First, acknowledge that your ideas and beliefs are not (exactly) the way things really are. The idea of a rose is not the rose itself. This step is crucial in moving you out of delusion and into a position where you can begin to see the illusory nature of all mental constructs.

Next, perform a comprehensive inventory of your worldview and pay close attention to those beliefs that lack a strong reality orientation or empirical basis. Some beliefs only make sense because other beliefs are taken as true. But what makes those other beliefs true?

As you analyze your web of beliefs, it will become increasingly apparent that its persuasive character is more due to this cross-referencing bootstrap dynamic than to any foundation in direct experience. This is just another name for entanglement, only now you’re looking at it from above rather than from below.

Now try to isolate the lines of attachment that anchor your strongest beliefs. Keeping in mind that attachment is an emotional-behavioral strategy which fixates on specific pacifiers that you expect will make you feel more secure (or at least less insecure), persist in your effort to identify those pacifiers which you’re certain you can’t be happy or live without.

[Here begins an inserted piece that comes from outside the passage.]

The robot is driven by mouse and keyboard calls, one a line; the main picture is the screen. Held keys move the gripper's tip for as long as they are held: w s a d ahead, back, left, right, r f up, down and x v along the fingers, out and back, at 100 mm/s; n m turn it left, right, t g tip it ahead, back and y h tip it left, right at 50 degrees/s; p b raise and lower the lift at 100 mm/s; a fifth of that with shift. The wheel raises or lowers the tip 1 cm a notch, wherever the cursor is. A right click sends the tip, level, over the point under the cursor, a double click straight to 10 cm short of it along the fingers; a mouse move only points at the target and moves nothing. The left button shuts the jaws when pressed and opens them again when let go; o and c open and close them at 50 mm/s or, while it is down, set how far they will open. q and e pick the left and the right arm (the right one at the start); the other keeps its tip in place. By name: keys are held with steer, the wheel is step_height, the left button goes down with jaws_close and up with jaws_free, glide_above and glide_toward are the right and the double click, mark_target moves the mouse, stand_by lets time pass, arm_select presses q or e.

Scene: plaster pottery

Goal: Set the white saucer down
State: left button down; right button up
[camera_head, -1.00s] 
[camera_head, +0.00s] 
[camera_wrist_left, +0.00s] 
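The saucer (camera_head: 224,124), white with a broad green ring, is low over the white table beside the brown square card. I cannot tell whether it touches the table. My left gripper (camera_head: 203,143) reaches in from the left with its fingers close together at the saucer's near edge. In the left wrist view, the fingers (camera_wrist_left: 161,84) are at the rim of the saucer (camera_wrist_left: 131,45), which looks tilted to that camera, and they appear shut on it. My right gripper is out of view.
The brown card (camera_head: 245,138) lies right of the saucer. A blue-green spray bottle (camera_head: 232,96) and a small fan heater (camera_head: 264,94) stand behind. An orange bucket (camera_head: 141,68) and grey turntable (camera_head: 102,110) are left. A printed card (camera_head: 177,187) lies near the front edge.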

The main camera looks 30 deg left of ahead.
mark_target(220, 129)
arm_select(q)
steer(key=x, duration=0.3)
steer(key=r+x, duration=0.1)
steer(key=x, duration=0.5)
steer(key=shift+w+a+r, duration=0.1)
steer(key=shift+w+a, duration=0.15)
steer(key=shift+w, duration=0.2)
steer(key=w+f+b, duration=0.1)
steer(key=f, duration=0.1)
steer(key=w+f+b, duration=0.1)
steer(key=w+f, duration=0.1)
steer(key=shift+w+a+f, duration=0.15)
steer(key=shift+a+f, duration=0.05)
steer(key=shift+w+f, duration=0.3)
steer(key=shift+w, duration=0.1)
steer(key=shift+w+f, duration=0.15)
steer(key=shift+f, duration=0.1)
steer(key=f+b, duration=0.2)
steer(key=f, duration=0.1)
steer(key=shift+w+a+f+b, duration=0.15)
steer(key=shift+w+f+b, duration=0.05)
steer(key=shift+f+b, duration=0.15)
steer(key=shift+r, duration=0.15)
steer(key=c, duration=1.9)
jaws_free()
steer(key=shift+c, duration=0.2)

Trace those present-day pacifiers back to their primordial archetypes in your infancy and early childhood. Such a methodical deconstruction of attachment will begin to uncover the places where your nervous system was primed to be especially cautious, guarded, and tense.

Finally, become aware of these very places as vital touchpoints of your dependency on something greater. You have a need to live, to belong, and to be loved precisely because you are not a perfectly self-sufficient island unto yourself.

These needs are openings inviting your release to the present mystery of reality. Your essential emptiness is paradoxically the very ground of your being.

This is the truth that can set you free.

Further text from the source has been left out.